Defence industry Poland: Defence industry faces historic opportunity
In less than one month, the third largest military fair in Europe will begin in Kielce. The MSPO 2016 International Defence Industry Exhibition, in addition to showcasing the offers of the largest military equipment manufacturers in the world, will also be a chance to get a comprehensive picture of the Polish defence industry. An industry which has lately been undergoing revolutionary changes.
The core of the Polish defence industry is made up of companies which have been consolidated since November of 2013 in Polska Grupa Zbrojeniowa S.A. (PGZ), belonging to the State Treasury. PGZ comprises 36 enterprises specialised in the development and production, as well as modernisation, of armaments and military equipment, and additionally concentrates 30 other enterprises from the shipbuilding, offshore, real estate, and new technologies sectors. In 2014, PGZ generated more than 5 billion PLN in revenues, and 226 million PLN in profits. In the Stockholm International Peace Research Institute (SIPRI) survey, PGZ ranked 34th among the largest armaments concerns in Europe, and 67th worldwide.
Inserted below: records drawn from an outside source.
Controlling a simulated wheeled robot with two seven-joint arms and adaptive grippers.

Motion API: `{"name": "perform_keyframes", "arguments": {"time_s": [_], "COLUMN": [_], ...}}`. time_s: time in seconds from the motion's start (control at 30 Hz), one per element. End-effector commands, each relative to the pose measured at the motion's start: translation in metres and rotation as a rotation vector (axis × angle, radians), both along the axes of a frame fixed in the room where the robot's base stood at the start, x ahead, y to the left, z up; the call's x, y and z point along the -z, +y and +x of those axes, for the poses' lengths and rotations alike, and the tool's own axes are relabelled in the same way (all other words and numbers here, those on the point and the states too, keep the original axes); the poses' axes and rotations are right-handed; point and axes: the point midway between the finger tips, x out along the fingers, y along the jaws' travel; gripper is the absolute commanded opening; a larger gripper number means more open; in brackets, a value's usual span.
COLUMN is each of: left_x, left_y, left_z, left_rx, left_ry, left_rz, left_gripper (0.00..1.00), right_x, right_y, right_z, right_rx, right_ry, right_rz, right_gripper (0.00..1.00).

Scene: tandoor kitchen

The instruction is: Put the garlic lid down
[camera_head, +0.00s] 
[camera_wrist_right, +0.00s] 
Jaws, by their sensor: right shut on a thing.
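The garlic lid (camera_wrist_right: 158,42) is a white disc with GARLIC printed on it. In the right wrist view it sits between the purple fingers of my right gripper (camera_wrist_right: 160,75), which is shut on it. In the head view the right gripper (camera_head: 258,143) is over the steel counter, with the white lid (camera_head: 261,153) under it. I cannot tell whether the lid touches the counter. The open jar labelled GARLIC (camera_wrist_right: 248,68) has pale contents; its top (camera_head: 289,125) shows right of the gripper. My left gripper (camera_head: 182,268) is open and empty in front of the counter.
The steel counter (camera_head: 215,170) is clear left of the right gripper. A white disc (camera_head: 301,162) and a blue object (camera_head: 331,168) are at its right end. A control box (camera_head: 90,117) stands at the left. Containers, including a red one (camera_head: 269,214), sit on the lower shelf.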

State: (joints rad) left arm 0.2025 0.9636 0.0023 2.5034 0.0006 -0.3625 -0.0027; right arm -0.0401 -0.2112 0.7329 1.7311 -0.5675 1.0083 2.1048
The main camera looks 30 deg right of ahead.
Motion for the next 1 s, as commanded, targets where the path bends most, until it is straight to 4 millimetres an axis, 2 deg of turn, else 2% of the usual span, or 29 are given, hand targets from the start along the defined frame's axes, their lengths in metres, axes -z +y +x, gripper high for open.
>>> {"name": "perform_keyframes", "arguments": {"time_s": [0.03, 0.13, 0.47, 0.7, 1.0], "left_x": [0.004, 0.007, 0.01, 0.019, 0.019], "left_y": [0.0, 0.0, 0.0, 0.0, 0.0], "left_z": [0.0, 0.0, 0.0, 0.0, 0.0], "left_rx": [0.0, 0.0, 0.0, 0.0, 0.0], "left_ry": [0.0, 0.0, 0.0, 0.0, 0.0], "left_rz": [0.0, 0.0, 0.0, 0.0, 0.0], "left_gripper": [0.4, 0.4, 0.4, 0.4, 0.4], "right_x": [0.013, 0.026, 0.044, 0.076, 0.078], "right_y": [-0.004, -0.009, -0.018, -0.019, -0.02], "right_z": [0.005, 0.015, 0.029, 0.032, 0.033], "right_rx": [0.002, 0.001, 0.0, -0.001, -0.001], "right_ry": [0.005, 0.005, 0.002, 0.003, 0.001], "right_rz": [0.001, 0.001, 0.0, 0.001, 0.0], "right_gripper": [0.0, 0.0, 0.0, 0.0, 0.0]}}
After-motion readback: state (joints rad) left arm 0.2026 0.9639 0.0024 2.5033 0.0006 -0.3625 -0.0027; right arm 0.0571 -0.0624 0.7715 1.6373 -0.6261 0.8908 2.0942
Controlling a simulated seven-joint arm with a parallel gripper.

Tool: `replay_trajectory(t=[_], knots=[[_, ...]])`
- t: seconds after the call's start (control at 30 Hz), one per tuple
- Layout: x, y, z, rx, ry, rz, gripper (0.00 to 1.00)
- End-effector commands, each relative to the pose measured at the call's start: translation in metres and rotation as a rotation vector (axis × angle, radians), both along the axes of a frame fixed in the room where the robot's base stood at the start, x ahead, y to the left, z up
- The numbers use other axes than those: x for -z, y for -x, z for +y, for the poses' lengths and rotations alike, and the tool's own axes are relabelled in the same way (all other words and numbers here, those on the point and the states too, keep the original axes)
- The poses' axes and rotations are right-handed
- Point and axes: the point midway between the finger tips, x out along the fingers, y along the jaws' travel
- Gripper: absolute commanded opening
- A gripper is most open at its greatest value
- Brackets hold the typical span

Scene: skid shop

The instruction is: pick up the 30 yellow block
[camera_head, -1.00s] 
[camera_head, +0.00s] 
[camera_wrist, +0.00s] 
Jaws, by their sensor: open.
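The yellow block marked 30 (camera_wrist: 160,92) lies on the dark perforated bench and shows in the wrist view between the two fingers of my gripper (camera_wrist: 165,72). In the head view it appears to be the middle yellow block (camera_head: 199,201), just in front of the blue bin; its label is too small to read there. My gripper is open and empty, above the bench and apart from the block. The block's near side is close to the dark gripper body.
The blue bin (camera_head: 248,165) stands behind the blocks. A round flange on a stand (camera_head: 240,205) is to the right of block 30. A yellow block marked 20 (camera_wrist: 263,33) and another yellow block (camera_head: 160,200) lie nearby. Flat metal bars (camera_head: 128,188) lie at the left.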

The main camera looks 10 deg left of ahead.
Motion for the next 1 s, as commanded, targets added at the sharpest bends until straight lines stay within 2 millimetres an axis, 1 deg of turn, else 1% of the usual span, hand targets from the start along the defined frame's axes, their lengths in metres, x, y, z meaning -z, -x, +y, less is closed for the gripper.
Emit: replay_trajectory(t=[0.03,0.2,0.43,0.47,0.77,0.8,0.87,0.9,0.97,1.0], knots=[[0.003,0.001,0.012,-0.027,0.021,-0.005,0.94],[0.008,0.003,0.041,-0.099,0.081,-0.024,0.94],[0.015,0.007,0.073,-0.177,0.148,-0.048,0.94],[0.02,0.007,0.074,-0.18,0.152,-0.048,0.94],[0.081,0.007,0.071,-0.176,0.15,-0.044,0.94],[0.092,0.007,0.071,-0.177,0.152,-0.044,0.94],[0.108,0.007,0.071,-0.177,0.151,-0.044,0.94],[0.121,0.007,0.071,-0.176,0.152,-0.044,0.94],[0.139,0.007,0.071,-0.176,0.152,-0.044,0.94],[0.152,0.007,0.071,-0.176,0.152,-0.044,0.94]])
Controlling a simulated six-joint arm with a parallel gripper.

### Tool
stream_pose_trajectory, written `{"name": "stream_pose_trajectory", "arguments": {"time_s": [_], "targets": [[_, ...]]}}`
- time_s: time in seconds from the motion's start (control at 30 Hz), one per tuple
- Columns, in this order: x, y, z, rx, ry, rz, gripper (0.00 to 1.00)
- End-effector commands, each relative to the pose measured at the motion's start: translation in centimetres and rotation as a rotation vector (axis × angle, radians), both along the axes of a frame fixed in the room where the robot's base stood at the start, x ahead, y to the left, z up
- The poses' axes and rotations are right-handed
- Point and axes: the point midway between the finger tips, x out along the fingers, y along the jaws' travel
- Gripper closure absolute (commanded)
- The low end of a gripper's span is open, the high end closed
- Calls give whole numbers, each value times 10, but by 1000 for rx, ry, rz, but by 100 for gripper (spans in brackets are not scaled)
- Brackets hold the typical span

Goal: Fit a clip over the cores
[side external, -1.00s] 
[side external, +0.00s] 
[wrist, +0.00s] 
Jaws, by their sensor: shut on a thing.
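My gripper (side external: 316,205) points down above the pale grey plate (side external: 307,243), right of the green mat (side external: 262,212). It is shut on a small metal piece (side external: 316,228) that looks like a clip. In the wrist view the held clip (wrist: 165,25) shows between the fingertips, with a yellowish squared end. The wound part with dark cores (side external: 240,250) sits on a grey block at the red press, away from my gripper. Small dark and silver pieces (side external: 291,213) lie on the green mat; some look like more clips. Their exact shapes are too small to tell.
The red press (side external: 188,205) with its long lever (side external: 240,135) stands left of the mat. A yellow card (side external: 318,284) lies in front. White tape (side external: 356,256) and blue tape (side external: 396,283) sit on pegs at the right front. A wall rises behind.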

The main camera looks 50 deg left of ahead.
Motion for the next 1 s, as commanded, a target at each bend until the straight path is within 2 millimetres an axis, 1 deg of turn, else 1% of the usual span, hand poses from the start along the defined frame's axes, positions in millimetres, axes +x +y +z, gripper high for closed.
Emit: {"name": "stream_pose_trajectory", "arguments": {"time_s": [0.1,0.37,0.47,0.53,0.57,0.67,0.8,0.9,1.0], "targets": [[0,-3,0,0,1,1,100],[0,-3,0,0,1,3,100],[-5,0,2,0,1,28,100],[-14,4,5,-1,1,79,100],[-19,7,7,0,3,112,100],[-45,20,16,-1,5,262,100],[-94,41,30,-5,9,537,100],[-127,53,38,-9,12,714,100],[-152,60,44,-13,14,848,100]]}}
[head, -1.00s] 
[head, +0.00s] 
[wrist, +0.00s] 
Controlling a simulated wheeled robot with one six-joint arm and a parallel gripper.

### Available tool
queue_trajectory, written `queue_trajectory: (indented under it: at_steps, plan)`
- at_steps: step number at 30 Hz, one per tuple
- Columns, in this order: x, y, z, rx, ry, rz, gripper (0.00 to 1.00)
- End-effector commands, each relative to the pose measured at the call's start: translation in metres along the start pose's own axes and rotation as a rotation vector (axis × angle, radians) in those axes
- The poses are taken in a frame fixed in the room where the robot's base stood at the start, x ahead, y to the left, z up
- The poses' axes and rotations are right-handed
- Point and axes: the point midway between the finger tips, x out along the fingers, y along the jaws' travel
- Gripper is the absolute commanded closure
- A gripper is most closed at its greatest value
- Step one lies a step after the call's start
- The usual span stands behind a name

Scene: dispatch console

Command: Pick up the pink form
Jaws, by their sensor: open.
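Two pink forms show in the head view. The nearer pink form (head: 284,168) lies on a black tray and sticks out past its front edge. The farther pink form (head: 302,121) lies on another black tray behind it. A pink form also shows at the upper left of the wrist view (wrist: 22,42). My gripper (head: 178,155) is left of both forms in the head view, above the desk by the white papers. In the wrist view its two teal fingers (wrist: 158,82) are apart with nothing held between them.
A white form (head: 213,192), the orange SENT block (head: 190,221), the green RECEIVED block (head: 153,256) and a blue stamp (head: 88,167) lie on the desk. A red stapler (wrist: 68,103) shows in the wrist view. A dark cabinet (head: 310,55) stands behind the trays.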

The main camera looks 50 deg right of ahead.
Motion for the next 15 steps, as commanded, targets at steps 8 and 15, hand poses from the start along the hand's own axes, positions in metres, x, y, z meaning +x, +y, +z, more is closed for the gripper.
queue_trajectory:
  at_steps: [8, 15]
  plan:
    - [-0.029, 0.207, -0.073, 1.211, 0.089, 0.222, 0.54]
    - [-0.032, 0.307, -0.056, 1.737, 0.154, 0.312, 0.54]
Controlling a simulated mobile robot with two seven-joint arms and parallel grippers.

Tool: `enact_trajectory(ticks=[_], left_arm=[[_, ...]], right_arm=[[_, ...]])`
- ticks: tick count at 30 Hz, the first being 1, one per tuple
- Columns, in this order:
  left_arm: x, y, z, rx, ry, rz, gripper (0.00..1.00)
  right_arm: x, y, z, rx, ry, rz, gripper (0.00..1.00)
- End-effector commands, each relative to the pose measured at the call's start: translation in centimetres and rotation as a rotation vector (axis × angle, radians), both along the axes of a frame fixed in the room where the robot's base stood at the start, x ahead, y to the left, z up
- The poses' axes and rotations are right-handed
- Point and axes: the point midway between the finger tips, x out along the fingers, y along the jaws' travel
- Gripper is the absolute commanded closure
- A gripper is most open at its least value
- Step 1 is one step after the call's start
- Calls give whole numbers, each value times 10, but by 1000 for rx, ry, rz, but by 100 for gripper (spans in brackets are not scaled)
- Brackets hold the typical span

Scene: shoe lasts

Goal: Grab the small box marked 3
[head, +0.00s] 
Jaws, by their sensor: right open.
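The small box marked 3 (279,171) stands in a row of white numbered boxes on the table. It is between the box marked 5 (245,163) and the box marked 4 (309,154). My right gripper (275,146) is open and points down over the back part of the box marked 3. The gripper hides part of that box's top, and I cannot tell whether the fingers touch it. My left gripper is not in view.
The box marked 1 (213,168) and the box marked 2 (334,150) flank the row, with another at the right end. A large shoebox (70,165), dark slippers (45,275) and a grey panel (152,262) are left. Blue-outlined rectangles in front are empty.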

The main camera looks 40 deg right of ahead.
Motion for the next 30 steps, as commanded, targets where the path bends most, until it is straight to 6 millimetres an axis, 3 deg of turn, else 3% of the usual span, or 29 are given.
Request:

The segment of the Polish defence industry which has grown most in importance in the last 10 years, is the sector of private enterprises based on Polish capital, including WB Electronics, TELDAT, and the Lubawa company at the forefront. A separate sector has been created by aircraft manufacturers, such as Rzeszów, Mielec, and Świdnik – all of which have been acquired by foreign, primarily American, capital (UTC and its dependent enterprises – Pratt&Whitney, Sikorsky, Goodrich, Hamilton Sunstrand), with the exception of PZL Świdnik, which is owned by the Anglo-Italian concern, AgustaWestland.
For the time being, it is still not clear to what extent domestic armaments production will be able to meet the needs of the Polish army. It is a fact that the Ministry of Defence makes 70% of its purchases in country, but only a few of the armaments systems produced in Poland – namely the Rosomak [“Wolverine”] armoured personnel carrier, the Krab self-propelled howitzer, the Spike anti-tank missiles, the Grom anti-aircraft missiles, and selected types of so-called smart ammunition – are truly modern products with future prospects.
Hope in consolidation
The Polish defence industry, in particular the part belonging to the State Treasury, has for years struggled with the same structural problems:
• excessive dependency on government contracts
• a weak position in international markets, leading to a small number of export successes as an alternative to domestic orders which are small in comparison to the industry’s production capacity
• the economic and product range weakness of the companies, which interfere with effective improvement of competitiveness
• difficulties with acquiring strategic investors who have the necessary capital, technology, and sales markets
• a product offer which to a large degree fails to meet the needs announced by the Ministry of Defence and foreign clients
• insufficient activity in the R&D field and an insufficiently aggressive search for funding for such aims, including that available as part of international EU and NATO sponsored projects and projects sponsored by the industry itself
An opportunity for the defence industry seems to be first and foremost the consolidation of state enterprises under the auspices of Polska Grupa Zbrojeniowa. The process of concentrating the potential of these enterprises within the framework of the Group is already at an advanced stage, and is expected to be completed in the third quarter of 2016. The Ministry and the armaments branch must come to an agreement on which technologies can be effectively produced in Poland (with its own means, or as part of an alliance with foreign partners) in the 2020 perspective and beyond.
Potential niche markets
Until now, the Polish defence industry has developed few „islands” of innovation, and in fact has not generated much new technology which could drive other sectors of the economy. To change this situation, it will be necessary to develop new technological competencies, whether based on home-grown R&D, or by joining a network of collaborative suppliers for the benefit of international concerns and using this as a basis for building a brand in well-defined market niches.
The industry should continue its current strategy involving the search for ways to link up Polish companies with the global production chain by creating alliances with leading foreign suppliers. Among the most promising areas in this context are photonics, ICT (C4I), materials engineering, automation, robotics, and mechatronics, The MSPO 2016 International Defence Exhibition is an outstanding opportunity for the armaments industry to present its current offer and prospects for development, when the fair takes place in early September 2016 in Kielce.
Plans for the role of the armaments industry in national defence and the national economy are ambitious. First of all, the defence industry is set to become the most important element – alongside the armed forces, and the national crisis management establishment – of the defence potential of Poland. Secondly, the industry would like to become a leader in the knowledge-based reindustrialisation of the economy, also including areas which are not strictly related to military technology. Thirdly, in the area of production, a key role is to be played by cooperation and partnerships with world leaders in the military supply branch, while in the R&D field specialised technologies, so-called dual-use technologies, are to be developed. Last but not least, the offer of the Polish defence industry is to have a global character, ensuring its return to international markets. Such expectations are well-founded; it will only be necessary to break through the current malaise in this respect. And that this can be done is shown by the example of the privately-owned WB Electronics company, which is currently one of the leading exporters of Polish military equipment.